Crouching Ang, Hidden Lee
El dragón taiwanés sigue cabalgando con sentido y sensibilidad sin olvidar que una tormenta de hielo siempre desea poner en peligro su discurso, igual que ese tigre que considera al dragón como su amante, pero que intenta comérselo en un banquete por su envidia glotona, empujándolo con sus garras a una montaña vedada para evitar que no invada su territorio. Una metáfora que sirve para resumir en qué aguas se ha movido siempre, batallando entre dos países con una fuerte tradición y arraigamiento cinematográfico, pero que viven dos realidades muy diferentes.
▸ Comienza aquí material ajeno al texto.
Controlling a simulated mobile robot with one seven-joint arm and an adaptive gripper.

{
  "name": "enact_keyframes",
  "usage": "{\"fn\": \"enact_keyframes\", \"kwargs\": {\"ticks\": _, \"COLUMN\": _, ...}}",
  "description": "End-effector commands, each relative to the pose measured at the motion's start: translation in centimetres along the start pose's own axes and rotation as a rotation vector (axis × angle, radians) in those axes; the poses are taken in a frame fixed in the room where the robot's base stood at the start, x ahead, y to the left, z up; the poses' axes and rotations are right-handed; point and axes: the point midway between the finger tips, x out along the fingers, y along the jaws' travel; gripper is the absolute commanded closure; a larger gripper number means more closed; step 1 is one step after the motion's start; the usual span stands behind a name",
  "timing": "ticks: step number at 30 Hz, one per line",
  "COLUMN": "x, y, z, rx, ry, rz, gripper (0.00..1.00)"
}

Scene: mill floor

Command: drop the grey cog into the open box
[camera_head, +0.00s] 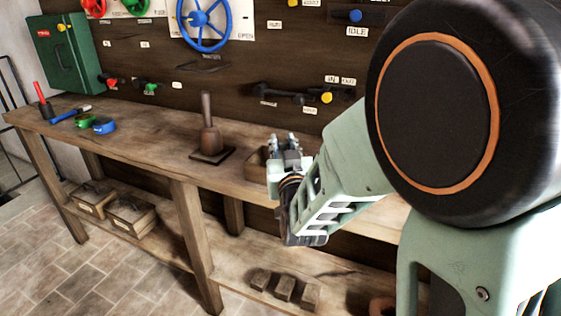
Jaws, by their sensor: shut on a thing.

Una batalla determinada por su expresa voluntad de no terminar engullido por ninguna de ellas.
Sentirse cómodo entre ambas ha sido su objetivo primordial durante más de veinte años y ha sido este sentimiento de no pertenencia el que ha terminado por favorecer su cine. Su mutabilidad genérica, pues, ha sido consecuencia de este empapamiento multicultural. Tal vez sea su discurso fílmico uno de los primeros en caer en ese concepto abstracto llamado globalización, donde las fronteras quedan diluidas a favor del entendimiento entre naciones. Él, igual que muchos de sus personajes que luchan por no perder su identidad, sin caer en el limbo melancólico de épocas pretéritas, ha formado parte de esa nueva generación de cineastas que saben expresar con fotogramas esos flujos migratorios que han ido modificando la sociedad, como algo natural de un mundo globalizado, en el que el Séptimo Arte juega un papel determinante para esa interrelación cultural. Sueños taiwaneses, sueños americanos y ciudadano de la civilización contemporánea; así se muestra Ang Lee, así se materializan sus sueños.